Au mois de novembre 1872, le F. Ildefonse rentrait à Chevilly, et reprenait les fonctions de tailleur et de portier, qu'il devait y remplir pendant environ treize ans (avec la légère interruption de l'année religieuse 1879-1880, passée par lui à Langonnet). Sa vie de travail et de dévouement continuait, comme précédemment, sauf pour la charge de sacristain à la paroisse, que les Supérieurs ne jugèrent pas à propos de lui laisser reprendre.
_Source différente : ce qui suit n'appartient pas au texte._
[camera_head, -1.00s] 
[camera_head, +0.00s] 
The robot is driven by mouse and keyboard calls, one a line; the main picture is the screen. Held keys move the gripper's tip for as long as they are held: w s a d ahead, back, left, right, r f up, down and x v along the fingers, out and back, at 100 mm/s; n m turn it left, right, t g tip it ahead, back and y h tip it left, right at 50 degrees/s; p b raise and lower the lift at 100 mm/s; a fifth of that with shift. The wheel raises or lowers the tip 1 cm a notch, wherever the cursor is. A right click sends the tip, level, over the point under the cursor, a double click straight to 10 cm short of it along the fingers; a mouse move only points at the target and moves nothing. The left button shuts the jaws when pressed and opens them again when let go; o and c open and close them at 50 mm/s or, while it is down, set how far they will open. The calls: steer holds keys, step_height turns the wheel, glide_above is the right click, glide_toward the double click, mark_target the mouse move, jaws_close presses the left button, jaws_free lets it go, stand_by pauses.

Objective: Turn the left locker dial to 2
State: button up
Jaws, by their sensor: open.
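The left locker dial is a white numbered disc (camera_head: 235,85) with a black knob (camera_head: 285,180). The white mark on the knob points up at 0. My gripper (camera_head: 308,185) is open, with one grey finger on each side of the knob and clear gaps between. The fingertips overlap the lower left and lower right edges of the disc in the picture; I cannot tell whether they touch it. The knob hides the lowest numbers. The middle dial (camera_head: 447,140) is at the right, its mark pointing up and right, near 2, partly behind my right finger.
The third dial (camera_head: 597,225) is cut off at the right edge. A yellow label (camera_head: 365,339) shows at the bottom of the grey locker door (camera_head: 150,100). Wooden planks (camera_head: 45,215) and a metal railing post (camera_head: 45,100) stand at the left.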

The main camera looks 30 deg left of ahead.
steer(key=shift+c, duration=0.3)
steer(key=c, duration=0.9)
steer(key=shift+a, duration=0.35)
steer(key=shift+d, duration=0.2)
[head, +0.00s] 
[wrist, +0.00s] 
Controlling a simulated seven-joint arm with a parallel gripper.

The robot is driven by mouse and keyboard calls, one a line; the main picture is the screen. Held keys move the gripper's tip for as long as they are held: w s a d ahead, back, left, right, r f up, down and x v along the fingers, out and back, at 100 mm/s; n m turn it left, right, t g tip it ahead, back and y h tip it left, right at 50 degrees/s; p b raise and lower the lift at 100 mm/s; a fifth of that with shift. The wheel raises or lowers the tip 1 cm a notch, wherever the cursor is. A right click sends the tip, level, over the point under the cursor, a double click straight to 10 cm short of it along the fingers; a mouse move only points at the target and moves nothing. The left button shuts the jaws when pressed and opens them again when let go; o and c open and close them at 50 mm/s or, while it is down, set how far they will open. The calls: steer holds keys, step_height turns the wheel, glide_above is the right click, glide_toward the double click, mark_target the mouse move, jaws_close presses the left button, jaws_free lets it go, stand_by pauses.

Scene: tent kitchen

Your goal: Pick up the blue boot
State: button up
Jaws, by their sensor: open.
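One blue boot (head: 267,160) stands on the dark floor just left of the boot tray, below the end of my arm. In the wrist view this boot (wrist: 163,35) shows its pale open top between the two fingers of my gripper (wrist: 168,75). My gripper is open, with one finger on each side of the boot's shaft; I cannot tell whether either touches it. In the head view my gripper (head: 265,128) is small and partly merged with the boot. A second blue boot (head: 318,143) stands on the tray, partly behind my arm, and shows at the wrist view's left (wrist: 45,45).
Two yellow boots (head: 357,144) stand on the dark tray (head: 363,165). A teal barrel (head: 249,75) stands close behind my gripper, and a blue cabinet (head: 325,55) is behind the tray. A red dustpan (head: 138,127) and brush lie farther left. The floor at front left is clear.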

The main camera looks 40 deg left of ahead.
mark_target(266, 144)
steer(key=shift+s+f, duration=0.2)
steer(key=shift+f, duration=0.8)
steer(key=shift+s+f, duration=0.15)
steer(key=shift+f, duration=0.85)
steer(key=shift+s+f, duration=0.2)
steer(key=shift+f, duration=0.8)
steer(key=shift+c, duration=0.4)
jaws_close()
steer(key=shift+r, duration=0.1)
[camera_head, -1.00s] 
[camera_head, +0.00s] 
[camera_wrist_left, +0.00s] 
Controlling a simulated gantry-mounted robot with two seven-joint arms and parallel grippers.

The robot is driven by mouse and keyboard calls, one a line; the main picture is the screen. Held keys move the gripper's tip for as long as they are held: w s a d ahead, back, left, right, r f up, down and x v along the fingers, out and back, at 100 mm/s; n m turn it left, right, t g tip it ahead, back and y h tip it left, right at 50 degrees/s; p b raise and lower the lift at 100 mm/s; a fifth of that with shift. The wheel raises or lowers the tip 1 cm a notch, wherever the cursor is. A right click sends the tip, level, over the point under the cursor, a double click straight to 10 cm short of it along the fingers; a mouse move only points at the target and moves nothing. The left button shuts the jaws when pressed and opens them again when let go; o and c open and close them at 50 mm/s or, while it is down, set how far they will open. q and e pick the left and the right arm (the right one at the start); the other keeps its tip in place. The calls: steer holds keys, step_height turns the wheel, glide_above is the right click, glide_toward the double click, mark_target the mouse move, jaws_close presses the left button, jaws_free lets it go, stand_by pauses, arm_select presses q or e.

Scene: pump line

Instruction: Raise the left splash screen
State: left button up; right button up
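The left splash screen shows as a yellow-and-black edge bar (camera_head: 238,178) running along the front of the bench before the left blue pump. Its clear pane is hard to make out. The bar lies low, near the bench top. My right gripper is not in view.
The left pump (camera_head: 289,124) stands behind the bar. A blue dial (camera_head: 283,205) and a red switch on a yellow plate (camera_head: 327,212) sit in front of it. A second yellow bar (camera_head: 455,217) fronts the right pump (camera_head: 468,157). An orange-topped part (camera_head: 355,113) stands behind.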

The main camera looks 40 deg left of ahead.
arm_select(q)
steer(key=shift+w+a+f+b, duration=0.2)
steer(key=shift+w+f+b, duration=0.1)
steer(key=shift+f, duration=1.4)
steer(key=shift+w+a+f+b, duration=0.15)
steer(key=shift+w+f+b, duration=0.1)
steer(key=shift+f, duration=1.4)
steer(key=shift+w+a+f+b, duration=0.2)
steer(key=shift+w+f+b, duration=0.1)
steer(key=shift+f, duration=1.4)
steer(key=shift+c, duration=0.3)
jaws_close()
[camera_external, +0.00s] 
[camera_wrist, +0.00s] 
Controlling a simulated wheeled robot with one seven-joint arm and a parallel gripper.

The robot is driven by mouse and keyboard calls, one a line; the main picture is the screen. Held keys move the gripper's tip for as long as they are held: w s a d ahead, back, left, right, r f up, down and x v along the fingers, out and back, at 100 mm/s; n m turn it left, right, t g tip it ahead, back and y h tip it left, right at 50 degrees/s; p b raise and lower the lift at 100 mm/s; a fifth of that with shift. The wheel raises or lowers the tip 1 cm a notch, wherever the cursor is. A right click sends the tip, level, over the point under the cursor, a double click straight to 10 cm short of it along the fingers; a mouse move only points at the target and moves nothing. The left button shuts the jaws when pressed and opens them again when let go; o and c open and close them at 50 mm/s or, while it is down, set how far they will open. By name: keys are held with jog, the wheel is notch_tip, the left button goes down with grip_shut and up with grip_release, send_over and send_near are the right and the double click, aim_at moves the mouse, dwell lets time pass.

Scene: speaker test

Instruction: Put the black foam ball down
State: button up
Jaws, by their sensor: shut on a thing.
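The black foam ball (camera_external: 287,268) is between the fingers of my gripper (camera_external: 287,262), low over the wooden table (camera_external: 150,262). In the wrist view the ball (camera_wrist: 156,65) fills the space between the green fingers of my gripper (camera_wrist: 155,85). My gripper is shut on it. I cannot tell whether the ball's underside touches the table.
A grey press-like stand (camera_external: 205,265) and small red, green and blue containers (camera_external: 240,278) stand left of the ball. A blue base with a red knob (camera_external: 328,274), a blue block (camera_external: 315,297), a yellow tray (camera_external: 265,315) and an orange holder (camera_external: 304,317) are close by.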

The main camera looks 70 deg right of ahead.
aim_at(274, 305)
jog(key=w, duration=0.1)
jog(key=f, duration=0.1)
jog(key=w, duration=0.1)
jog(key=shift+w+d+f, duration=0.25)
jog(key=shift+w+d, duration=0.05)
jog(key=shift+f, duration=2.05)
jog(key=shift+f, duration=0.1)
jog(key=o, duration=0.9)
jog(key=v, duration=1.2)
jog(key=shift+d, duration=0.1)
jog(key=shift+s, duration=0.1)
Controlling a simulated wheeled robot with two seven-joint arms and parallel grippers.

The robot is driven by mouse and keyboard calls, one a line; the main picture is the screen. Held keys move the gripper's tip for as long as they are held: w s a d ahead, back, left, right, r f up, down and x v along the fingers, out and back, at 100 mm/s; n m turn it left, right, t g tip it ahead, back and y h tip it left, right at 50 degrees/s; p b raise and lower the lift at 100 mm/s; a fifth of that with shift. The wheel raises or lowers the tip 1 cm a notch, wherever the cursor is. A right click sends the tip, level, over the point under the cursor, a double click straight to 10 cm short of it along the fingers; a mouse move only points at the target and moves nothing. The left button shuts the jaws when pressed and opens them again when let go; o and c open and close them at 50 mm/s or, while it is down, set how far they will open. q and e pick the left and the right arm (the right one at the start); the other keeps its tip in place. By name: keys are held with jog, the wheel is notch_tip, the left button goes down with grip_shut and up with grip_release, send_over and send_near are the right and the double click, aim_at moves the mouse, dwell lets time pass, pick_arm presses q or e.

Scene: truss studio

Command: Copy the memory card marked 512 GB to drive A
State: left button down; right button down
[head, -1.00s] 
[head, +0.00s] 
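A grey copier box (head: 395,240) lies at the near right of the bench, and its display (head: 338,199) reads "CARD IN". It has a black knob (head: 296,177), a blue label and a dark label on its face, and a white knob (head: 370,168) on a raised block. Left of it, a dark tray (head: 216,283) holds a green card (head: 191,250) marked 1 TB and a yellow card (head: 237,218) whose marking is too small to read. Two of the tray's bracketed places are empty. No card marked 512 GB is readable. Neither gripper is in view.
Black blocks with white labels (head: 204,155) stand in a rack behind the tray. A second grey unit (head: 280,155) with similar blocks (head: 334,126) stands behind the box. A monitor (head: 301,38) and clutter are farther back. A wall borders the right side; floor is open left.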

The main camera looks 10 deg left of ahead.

Une petite aventure lui advint à cette époque. Avant l'acquisition de l'horloge monumentale de notre maison de Chevilly, on réglait les montres sur la pendule très exacte de la porterie. Certaine nuit d'hiver, l'excitateur des Frères se réveille brusquement vers 10 heures du soir, et n'entend plus le tic-tac de son réveille-­matin, ni de sa montre. - J'aurai oublié de les remonter, - pense-t-il. Vite, le distrait se lève et va demander l'heure au F. Ildefonse. Celui-ci interroge sa pendule, qu'il croit connaître à la perfection, sans l'aide d'aucune lumière. Après avoir palpé les aiguilles, prenant la grande pour la petite. « Il est environ 1 heure » , dit-il. L'excitateur court régler montre et réveil sur cette indication, et trois heures après met tout son monde sur pied. La communauté des Frères se trouve bientôt réunie à la chapelle. La récitation de la prière du matin finie, le F. Ildefonse, qui arrive tout effaré, dit au P. Burg « Il y a erreur..., on s'est levé à une heure du matin ! » Le bon Supérieur envoie alors l'assemblée faire un somme complémentaire, et le brave portier se promet bien de ne plus regarder l'heure .... avec les doigts,

Au printemps de 1883, le F. Ildefonse ressentit de violents maux de tête. On l'encourageait à la patience, en disant que ces douleurs provenaient de son tempérament sanguin et de son état sédentaire, que cela se passerait, etc. Il ne demandait pas mieux que de le croire, et, avec sa grande énergie, il continuait tout bonnement à faire sa besogne. Mais, les malencontreux maux de tête prirent fin d'une façon inattendue : le 30 avril, peu après le dîner, une attaque d'apoplexie renversait le F. Ildefonse dans son atelier, le frappant de paralysie au côté droit... Immédiatement accourus, préfet de santé et infirmiers lui donnèrent les premiers soins. Dans la soirée, le médecin de la Communauté, qu'on n'attendait pas du tout, ce jour-là, se présenta disant : « J'arrive, parce que l'idée qu'il y a un malade dans la maison me tracassait. » - « Docteur, vous tombez fort à propos, lui fut-il répondu, le Frère portier vient d'avoir une attaque d'apoplexie ! » Le docteur pratiqua alors une saignée, afin de rendre la connaissance au malade. N'était ce pas une inspiration qui avait amené le médecin, juste au moment critique ?...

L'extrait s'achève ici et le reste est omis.